* BEGIN *

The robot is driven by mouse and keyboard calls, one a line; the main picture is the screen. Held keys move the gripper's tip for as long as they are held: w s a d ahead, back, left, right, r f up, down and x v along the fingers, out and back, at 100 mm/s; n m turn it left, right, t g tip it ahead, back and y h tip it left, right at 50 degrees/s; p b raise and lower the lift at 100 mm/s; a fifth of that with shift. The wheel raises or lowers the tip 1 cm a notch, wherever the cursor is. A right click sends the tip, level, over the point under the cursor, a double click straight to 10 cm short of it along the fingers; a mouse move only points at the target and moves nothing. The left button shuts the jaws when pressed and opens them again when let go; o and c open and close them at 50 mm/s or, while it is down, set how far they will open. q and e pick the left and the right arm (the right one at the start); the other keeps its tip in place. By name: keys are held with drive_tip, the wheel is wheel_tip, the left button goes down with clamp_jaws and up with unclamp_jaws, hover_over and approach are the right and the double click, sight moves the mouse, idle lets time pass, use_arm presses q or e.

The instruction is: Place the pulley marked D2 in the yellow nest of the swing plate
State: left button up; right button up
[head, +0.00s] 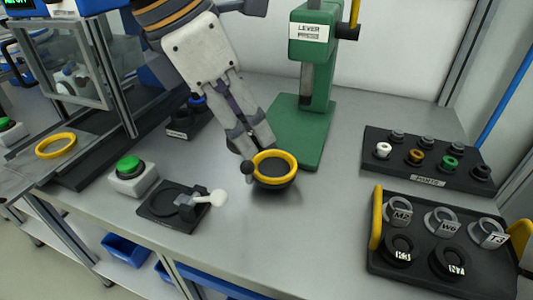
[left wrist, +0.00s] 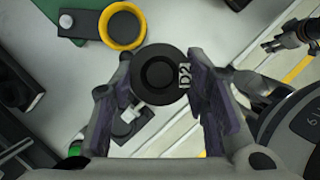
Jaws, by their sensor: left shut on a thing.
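The black pulley marked D2 (left wrist: 160,75) is held between the fingers of my left gripper, its label facing the wrist camera. My left gripper (head: 253,146) reaches down from the upper left in the head view. There I cannot make out the pulley apart from the fingers and dark parts. The yellow nest (head: 273,153) is a ring on a dark base in front of the green press. In the left wrist view the nest (left wrist: 122,45) lies beyond the pulley, offset up and left, its middle empty. My right gripper (left wrist: 277,45) shows small and dark at the upper right there.
A green lever press (head: 308,60) stands behind the nest. A dark fixture with a white-tipped lever (head: 178,208) and a green button box (head: 130,173) stand at left. At right are a tray of marked pulleys (head: 410,278) and a rack (head: 376,166).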

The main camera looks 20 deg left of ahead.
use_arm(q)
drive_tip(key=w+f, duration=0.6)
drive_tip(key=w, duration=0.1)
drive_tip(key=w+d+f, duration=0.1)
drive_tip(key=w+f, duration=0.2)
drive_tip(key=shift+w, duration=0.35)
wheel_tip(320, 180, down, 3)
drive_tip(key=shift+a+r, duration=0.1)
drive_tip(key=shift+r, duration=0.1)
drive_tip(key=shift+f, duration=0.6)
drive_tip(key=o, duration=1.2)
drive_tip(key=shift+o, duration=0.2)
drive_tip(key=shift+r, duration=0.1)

* END *

- Exercise directions -
Keep every word of the data as it is when you write it out, but drop the pictures.

- The solution -
The robot is driven by mouse and keyboard calls, one a line; the main picture is the screen. Held keys move the gripper's tip for as long as they are held: w s a d ahead, back, left, right, r f up, down and x v along the fingers, out and back, at 100 mm/s; n m turn it left, right, t g tip it ahead, back and y h tip it left, right at 50 degrees/s; p b raise and lower the lift at 100 mm/s; a fifth of that with shift. The wheel raises or lowers the tip 1 cm a notch, wherever the cursor is. A right click sends the tip, level, over the point under the cursor, a double click straight to 10 cm short of it along the fingers; a mouse move only points at the target and moves nothing. The left button shuts the jaws when pressed and opens them again when let go; o and c open and close them at 50 mm/s or, while it is down, set how far they will open. q and e pick the left and the right arm (the right one at the start); the other keeps its tip in place. By name: keys are held with drive_tip, the wheel is wheel_tip, the left button goes down with clamp_jaws and up with unclamp_jaws, hover_over and approach are the right and the double click, sight moves the mouse, idle lets time pass, use_arm presses q or e.

The instruction is: Place the pulley marked D2 in the yellow nest of the swing plate
State: left button up; right button up
[head, +0.00s] 
[left wrist, +0.00s] 
Jaws, by their sensor: left shut on a thing.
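The black pulley marked D2 (left wrist: 160,75) is held between the fingers of my left gripper, its label facing the wrist camera. My left gripper (head: 253,146) reaches down from the upper left in the head view. There I cannot make out the pulley apart from the fingers and dark parts. The yellow nest (head: 273,153) is a ring on a dark base in front of the green press. In the left wrist view the nest (left wrist: 122,45) lies beyond the pulley, offset up and left, its middle empty. My right gripper (left wrist: 277,45) shows small and dark at the upper right there.
A green lever press (head: 308,60) stands behind the nest. A dark fixture with a white-tipped lever (head: 178,208) and a green button box (head: 130,173) stand at left. At right are a tray of marked pulleys (head: 410,278) and a rack (head: 376,166).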

The main camera looks 20 deg left of ahead.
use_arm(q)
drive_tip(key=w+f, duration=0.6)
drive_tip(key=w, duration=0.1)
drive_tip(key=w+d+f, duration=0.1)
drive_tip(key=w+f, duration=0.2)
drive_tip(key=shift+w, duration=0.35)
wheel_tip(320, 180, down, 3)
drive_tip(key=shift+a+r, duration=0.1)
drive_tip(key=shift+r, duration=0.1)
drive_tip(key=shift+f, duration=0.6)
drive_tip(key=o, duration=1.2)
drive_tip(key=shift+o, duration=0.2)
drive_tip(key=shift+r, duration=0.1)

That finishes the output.